— Start —
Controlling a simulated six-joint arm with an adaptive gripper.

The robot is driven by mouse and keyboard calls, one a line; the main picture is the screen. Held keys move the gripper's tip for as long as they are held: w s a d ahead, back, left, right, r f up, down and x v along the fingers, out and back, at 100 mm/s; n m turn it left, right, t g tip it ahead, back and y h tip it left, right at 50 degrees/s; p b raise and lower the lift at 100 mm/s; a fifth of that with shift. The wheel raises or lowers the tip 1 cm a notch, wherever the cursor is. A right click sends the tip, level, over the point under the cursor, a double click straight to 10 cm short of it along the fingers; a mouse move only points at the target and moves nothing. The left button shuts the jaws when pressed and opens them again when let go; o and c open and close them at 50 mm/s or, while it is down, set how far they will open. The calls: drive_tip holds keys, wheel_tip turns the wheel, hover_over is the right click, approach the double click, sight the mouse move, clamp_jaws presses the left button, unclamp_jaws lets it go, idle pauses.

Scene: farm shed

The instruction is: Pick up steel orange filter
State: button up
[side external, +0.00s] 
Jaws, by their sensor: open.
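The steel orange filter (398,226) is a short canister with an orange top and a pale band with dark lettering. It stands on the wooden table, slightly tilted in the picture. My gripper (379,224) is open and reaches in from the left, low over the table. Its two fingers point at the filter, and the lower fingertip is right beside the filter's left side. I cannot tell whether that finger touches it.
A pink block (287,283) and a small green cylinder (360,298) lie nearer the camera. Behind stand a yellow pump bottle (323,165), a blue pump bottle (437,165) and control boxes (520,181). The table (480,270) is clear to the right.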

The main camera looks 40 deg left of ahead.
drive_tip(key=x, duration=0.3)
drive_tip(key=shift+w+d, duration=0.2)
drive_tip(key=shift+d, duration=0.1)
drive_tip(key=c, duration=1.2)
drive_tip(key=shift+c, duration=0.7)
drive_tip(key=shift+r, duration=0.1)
— End —
What you are asked to do: Your task is to transcribe the material exactly.

Result for this exercise:
Controlling a simulated six-joint arm with an adaptive gripper.

The robot is driven by mouse and keyboard calls, one a line; the main picture is the screen. Held keys move the gripper's tip for as long as they are held: w s a d ahead, back, left, right, r f up, down and x v along the fingers, out and back, at 100 mm/s; n m turn it left, right, t g tip it ahead, back and y h tip it left, right at 50 degrees/s; p b raise and lower the lift at 100 mm/s; a fifth of that with shift. The wheel raises or lowers the tip 1 cm a notch, wherever the cursor is. A right click sends the tip, level, over the point under the cursor, a double click straight to 10 cm short of it along the fingers; a mouse move only points at the target and moves nothing. The left button shuts the jaws when pressed and opens them again when let go; o and c open and close them at 50 mm/s or, while it is down, set how far they will open. The calls: drive_tip holds keys, wheel_tip turns the wheel, hover_over is the right click, approach the double click, sight the mouse move, clamp_jaws presses the left button, unclamp_jaws lets it go, idle pauses.

Scene: farm shed

The instruction is: Pick up steel orange filter
State: button up
[side external, +0.00s] 
Jaws, by their sensor: open.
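The steel orange filter (398,226) is a short canister with an orange top and a pale band with dark lettering. It stands on the wooden table, slightly tilted in the picture. My gripper (379,224) is open and reaches in from the left, low over the table. Its two fingers point at the filter, and the lower fingertip is right beside the filter's left side. I cannot tell whether that finger touches it.
A pink block (287,283) and a small green cylinder (360,298) lie nearer the camera. Behind stand a yellow pump bottle (323,165), a blue pump bottle (437,165) and control boxes (520,181). The table (480,270) is clear to the right.

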The main camera looks 40 deg left of ahead.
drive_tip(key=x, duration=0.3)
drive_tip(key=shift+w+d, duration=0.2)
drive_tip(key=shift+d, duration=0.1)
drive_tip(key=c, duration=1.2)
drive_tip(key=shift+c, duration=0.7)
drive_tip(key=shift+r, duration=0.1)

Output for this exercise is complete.